Love indwells amongst us, takes flesh in the midst of us. Love makes its tent amongst us. Love makes a permanent abode in our slums, shanties, and shabby shelters in order never to leave us. One does not need to be a holy person to recognize it. A sinner’s recognition of this truth is the beginning of a new prospect of a new life.

It is true that people seldom change or some will never change significantly. We need to look at such people very sympathetically and not judgementally. Even if they do not want to change, they deserve our love, patience and sympathy. It is true that people are lazy, selfish, complacent, greedy, evil, cruel, vengeful, hateful, arrogant, stupid, silly, idiotic, loathsome, banal, ruthless, lustful and weak. But still we have to love them precisely because people are such.

The divinity of Jesus is not a separate reality but hidden, contained deep within his humanity. Humility is another name for humanity. Humility is not timidity or backwardness or feebleness. It is born of innermost freedom, strength and magnanimity of one’s character. Humility is the virtue of the brave, the strongest and the courageous. A weakling can never radiate it or practise it. Pride is the existential condition of the weakling. That is precisely why humility is such a rare virtue amongst us humans.

This is the conclusion of Professor Anton Meemana’s article on Christmas. It is an honor for me to have known such a remarkable and wonderful human being. Like Christ from birth up to His final years on earth the persecutions He encountered did not deter him to find the value of His birth, life and death.

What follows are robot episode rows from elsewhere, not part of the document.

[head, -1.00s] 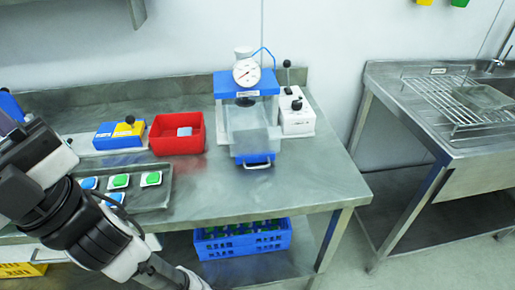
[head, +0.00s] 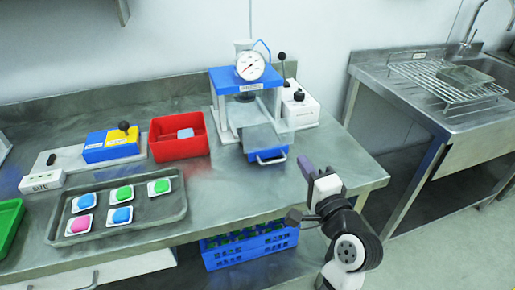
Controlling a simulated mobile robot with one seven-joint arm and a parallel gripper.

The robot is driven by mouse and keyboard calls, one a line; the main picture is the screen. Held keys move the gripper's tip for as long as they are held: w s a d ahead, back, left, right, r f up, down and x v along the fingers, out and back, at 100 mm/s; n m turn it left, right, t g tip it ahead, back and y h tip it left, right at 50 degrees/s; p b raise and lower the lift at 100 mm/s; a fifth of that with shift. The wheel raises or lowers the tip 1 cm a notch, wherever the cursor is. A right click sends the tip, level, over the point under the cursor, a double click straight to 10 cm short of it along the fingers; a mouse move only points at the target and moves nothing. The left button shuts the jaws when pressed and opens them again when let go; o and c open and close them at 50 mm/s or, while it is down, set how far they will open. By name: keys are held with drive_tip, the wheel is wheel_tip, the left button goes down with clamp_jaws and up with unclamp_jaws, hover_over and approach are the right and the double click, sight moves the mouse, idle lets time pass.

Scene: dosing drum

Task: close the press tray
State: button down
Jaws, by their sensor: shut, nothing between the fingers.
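The press (head: 247,85) stands at the back of the steel table, with a blue top, white posts and a round gauge. Its blue tray (head: 266,154) sticks out at the front, with a pale bar handle (head: 268,162) on its front edge. A clear panel (head: 262,134) partly covers the tray, so its inside is hard to see. My gripper (head: 305,166) is shut and empty. In the picture it is just right of the tray handle, apparently apart from it, near the table's front right edge.
A red bin (head: 179,148) and a blue-yellow block (head: 111,143) stand left of the press. A steel tray (head: 150,212) with several coloured pieces lies at front left. A white box (head: 299,108) stands right of the press. The tabletop before the press is clear.

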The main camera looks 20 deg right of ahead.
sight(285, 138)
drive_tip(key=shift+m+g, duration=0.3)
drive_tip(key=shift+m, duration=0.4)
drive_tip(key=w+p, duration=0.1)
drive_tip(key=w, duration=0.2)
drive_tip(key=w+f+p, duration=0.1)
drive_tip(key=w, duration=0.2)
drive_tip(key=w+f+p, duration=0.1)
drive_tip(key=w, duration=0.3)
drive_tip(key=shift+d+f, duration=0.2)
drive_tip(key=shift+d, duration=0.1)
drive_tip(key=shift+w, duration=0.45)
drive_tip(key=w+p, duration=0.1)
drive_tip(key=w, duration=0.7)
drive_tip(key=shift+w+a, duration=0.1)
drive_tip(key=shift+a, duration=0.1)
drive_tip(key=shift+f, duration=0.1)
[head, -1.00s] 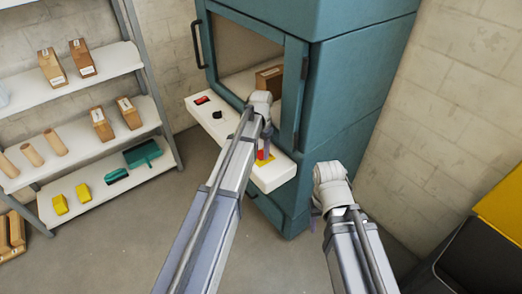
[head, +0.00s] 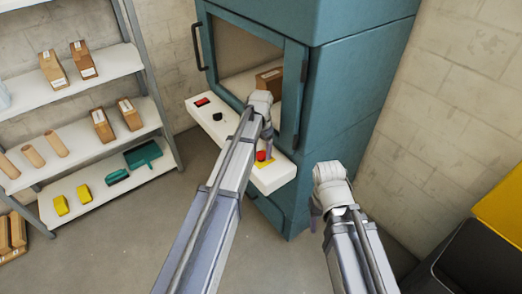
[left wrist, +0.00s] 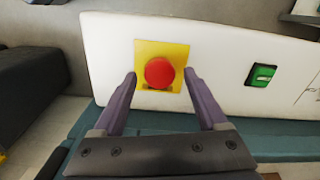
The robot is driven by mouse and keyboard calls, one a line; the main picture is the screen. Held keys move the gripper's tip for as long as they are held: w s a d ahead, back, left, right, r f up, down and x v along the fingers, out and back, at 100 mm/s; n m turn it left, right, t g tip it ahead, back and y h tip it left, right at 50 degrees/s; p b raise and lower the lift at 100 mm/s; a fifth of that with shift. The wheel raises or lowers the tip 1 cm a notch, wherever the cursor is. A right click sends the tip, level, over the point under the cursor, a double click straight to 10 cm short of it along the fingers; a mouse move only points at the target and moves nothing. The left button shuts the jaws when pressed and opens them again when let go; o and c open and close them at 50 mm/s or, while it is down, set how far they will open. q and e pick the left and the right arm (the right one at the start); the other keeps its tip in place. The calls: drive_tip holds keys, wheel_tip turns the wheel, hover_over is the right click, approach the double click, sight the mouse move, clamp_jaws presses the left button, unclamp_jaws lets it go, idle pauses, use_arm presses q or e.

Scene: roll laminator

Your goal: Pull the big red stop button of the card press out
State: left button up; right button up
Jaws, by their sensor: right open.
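The big red stop button (left wrist: 159,73) sits on a yellow square plate (left wrist: 174,48) on the white control panel (left wrist: 220,50). In the head view the red button (head: 261,156) is near the panel's right end. My left gripper (left wrist: 160,76) is open, with one fingertip on each side of the button in the left wrist view. I cannot tell whether the tips reach down beside it. In the head view the left gripper (head: 268,142) is just above the button. My right gripper (head: 316,212) hangs empty and open, right of the panel.
The teal press cabinet (head: 350,90) stands behind the panel, with a brown box (head: 269,79) inside. A shelf (head: 85,125) stands left. The floor between is clear.

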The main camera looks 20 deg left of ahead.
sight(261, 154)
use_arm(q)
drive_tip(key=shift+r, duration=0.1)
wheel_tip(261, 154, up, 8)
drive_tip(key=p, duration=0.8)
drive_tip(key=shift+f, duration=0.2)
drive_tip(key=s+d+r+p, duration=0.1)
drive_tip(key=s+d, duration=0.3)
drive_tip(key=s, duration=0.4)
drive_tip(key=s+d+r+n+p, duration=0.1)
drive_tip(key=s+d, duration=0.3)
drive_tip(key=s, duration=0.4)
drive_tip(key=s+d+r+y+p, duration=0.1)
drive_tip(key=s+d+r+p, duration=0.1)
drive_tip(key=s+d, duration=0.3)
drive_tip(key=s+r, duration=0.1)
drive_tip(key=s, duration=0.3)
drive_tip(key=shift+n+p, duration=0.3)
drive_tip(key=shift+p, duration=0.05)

Professor Meemana is very much alive after having his name constantly in the roster of established critics of the Sri Lankan government. His flight to the Philippines during the height of the methodical arrest and execution (that includes lynching) of any oppositionist was unmistakably miraculous and providential. This was despite his being an atheist, a staunch believer of the Marxist ideals and Darwin.


For more than twenty years he lived alone without any relatives in the Philippines. He found a home in many people’s heart all over the Philippine archipelago.


This final piece of his essay talks about our belongingness to something more profound than any place we can imagine.